Tips Ibnul Qayyim Dalam Menghadapi Takdir Yang Buruk

Tips Ibnul Qayyim Dalam Menghadapi Takdir Yang Buruk



Bukanlah yang dimaksud dengan kata takdir dalam frasa “takdir buruk” pada judul di atas adalah perbuatan Allah menakdirkan suatu peristiwa. Karena Allah Maha Indah, baik dzat, nama, sifat, maupun perbuatan-Nya. Allah Maha Indah ditinjau dari segala sisi. Tidak ada satupun keburukan yang terdapat pada diri Allah. Tidak boleh satupun keburukan disandarkan kepada dzat, nama, sifat, maupun perbuatan-Nya.

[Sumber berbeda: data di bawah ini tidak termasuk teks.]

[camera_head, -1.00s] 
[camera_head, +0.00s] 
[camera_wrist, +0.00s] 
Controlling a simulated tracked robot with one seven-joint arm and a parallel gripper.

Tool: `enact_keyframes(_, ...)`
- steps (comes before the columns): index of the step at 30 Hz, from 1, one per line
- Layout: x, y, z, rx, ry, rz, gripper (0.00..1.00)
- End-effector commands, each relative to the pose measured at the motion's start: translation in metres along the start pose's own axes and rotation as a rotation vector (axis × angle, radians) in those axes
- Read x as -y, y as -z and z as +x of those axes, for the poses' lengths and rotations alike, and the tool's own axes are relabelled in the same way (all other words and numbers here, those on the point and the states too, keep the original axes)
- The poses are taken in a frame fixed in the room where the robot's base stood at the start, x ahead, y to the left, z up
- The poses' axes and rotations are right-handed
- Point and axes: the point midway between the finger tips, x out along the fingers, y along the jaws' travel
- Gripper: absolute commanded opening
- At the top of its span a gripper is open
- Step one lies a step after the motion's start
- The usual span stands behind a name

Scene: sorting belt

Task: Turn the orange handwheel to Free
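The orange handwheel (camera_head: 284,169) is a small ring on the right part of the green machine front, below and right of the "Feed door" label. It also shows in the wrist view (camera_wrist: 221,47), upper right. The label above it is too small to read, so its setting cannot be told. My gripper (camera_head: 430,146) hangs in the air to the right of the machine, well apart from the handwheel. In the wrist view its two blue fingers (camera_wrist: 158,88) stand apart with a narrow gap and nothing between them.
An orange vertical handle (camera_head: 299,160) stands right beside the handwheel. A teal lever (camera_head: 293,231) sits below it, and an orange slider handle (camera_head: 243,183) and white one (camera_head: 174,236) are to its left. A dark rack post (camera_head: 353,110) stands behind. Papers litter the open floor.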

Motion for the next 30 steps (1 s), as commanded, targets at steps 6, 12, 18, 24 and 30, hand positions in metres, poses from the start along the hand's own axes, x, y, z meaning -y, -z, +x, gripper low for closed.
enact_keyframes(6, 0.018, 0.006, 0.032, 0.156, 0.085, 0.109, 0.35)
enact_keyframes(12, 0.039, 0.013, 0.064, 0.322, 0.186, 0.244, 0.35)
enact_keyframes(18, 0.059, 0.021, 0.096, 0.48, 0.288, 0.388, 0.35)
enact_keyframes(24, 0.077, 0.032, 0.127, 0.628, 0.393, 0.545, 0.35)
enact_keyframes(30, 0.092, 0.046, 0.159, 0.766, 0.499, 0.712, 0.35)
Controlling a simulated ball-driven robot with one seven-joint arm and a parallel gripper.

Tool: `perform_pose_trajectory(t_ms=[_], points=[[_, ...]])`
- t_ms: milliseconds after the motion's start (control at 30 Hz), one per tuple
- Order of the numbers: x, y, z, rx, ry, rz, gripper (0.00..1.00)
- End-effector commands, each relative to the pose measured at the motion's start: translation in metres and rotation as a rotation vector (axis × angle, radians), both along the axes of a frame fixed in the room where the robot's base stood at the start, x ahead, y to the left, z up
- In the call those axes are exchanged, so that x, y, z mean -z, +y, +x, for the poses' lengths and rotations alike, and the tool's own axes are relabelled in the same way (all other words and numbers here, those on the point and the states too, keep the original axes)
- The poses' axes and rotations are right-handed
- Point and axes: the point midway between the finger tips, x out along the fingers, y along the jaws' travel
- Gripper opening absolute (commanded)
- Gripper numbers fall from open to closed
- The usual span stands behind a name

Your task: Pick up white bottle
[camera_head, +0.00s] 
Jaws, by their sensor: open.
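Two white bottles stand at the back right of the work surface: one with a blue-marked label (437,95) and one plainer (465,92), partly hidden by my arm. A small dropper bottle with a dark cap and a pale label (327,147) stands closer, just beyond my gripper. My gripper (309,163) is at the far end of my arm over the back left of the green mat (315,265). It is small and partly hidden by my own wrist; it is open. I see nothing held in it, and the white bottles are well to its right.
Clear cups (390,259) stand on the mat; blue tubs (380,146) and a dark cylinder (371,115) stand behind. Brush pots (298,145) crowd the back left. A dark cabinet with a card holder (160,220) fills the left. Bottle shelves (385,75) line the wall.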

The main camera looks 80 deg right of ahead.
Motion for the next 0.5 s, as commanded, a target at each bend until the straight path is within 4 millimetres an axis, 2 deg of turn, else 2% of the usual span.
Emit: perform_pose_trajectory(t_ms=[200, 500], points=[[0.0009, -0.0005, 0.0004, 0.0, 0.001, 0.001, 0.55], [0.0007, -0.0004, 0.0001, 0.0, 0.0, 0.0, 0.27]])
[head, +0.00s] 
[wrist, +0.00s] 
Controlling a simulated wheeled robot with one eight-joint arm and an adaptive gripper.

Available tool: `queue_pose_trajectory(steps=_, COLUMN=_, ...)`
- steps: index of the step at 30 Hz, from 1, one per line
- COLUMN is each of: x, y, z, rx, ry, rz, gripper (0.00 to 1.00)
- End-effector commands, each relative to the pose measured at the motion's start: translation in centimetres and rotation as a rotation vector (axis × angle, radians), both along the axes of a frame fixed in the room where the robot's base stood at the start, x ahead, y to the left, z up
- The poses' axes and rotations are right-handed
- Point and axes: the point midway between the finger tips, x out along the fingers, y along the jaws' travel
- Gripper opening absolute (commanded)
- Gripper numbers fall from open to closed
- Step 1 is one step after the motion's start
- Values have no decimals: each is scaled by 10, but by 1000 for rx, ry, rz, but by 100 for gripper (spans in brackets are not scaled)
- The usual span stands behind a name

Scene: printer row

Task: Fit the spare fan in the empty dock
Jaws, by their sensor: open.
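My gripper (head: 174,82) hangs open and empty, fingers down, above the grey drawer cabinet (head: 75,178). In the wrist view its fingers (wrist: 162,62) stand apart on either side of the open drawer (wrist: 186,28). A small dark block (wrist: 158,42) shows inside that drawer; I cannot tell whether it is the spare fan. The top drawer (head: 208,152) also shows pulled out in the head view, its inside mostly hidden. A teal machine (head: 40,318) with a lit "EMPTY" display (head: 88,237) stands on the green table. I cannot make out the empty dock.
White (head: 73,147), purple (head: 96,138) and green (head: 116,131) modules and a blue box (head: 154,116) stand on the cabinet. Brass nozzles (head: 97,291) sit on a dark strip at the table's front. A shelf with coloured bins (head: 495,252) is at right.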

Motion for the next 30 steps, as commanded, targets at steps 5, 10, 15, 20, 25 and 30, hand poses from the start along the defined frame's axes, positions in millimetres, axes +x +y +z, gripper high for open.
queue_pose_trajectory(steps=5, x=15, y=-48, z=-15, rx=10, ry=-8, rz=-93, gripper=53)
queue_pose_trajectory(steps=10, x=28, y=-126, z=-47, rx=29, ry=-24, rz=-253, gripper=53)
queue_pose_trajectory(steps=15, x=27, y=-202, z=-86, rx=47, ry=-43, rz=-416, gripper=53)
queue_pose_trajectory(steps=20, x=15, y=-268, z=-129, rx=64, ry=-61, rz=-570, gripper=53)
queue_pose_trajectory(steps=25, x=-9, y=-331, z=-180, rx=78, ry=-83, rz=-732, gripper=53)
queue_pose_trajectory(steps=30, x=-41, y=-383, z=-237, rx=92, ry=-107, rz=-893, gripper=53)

Apakah yang Dimaksud dengan Takdir Buruk?

Maksudnya adalah peristiwa pahit yang Allah takdirkan terjadi pada makhluk-Nya. Dalam menjalani kehidupan terkadang seorang mukmin menghadapi takdir yang baik, yaitu peristiwa yang menyenangkan dirinya. Sebagai contoh, seorang menikah, berhasil melakukan kebaikan, dan mendapatkan keuntungan dalam bisnisnya yang halal. Ini adalah takdir baik dan menggembirakan.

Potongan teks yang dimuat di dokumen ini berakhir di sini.